While I believe there is no evidence justifying the continuation of the State of Emergency (which I said in a previous column should result from a "serious, unexpected and potentially dangerous situation requiring immediate action" and cannot be ongoing), I feel that some of the fears expressed about the effects of the contributed SoE are not based on reality.
The regulations which continue to exist under the SoE provide that except with written permission of the Commissioner of Police no person shall hold or take part in a public meeting or march.

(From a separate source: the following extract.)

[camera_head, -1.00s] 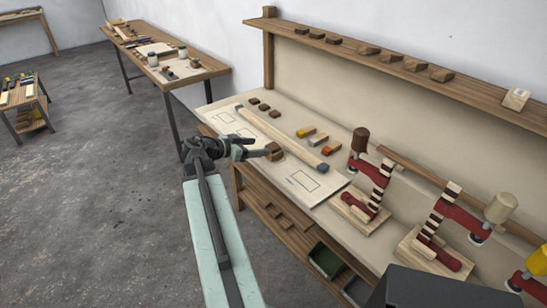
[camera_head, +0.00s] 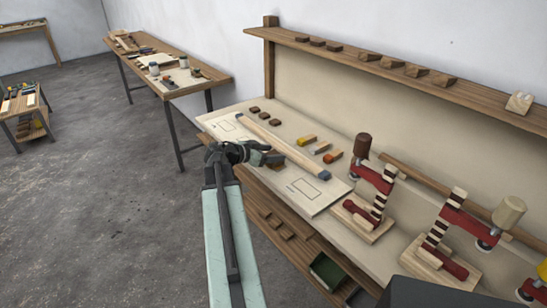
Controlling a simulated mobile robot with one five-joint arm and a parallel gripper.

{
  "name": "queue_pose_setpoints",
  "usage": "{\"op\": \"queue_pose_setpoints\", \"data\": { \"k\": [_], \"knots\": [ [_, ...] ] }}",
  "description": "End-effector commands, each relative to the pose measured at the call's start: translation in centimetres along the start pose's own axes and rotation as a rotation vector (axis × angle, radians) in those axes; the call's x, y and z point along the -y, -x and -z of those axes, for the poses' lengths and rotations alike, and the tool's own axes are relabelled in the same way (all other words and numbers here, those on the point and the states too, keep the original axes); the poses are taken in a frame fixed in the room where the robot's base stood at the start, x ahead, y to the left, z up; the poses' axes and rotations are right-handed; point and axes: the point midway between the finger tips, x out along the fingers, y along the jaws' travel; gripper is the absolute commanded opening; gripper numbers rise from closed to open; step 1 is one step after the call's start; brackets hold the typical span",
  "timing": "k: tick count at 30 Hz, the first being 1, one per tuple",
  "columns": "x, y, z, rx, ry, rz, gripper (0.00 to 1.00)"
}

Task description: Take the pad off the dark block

A public meeting is a meeting held out of doors. The regulations define a meeting itself as a gathering or assembly of persons called together for the purpose of the transaction or discussion of matters of public interest. Thus a public meeting is a gathering/assembly out of doors for the purpose of the transaction or discussion of matters of public interest. Therefore if persons gather at a bar or club or in a car park to drink or fete, their purpose there can hardly be said to be for discussion of matters of public interest. They are there primarily to lime or drink.
Under the Regulation 7 of if one wants to hold a public meeting or march permission of the Commissioner of Police, in writing, is required. The question that arises is whether this Regulation so impacts on the public that it can be said to be intended to curtail, for instance, the rights of trade unions and their members.
It seems to me that the regulation does is not significantly worse that the law that has existed prior to the State of Emergency. Under section 109 of the Summary Offences Act any person desirous of holding a public meeting must first give the Commissioner of Police notice in writing at least 48 hours before. If the Commissioner feels that the meeting may cause a breach of the peace or public disorder he may prohibit the meeting. He is required to state his reason when he does so and serve it on the person. This is the real difference.
In addition, under section 112 of the Summary Offences Act a public march is only permitted when the Commissioner issues a permit to do so. He may refuse to grant one in the interest of public safety or order.
What it boils down to when one compares the State of Emergency laws with the regular law is that while the SoE regulations are a bit more stringent both laws are restrictive of freedom of expression. Holding of public meetings and public marches are at the discretion of the Commissioner of Police, which discretion one hopes he exercises in a rational manner.
Under the established law a police officer may arrest someone whom he feels is about to commit a breach of the peace or has committed one. He may arrest someone who has committed an offence in his presence or whom he suspects on reasonable grounds to have committed a serious offence. He may search an arrested person for firearms as evidence of the commission of an offence.
Under the State of Emergency Regulations 10 and 18 a person on reasonable suspicion of committing certain offences under the Firearms Act or who it is feared is acting in a manner prejudicial to public safety or order may be arrested. In my view this adds nothing to the law that existed before the State of Emergency.
Under the Sedition Act it is an offence to communicate statements with seditious intention or possess or distribute seditious publications. A seditious intention includes one designed to raise discontent or disaffection among citizens. Under the SoE Regulations persons are prevented from having or disseminating documents that are likely to lead to breaches of the peace or cause discontent among persons. They are also prevented from making such statements.
It seems to me that there are very little differences between the Sedition Act, the permanent law and the State of Emergency law in this regard.
Where the Regulations differ in the first instance is that they permit the police to hold a person for up to seven days for enquiries — if the person is detained under the regulations. So that a person detained for a breach equivalent to sedition but detained under the regulations may be kept without charge for seven days. If he had been arrested under the Sedition Act he would usually have to be released or changed within 48/72 hours or the police would face a habeas corpus action.
Interestingly under the SoE it is said that the right to habeas corpus is suspended — although this has not been tested in any court.
The most important effect of the State of Emergency is however that members of the Defence Force may continue to have the powers of police officers — but only for the purposes of enforcing the State of Emergency Regulations and no other law.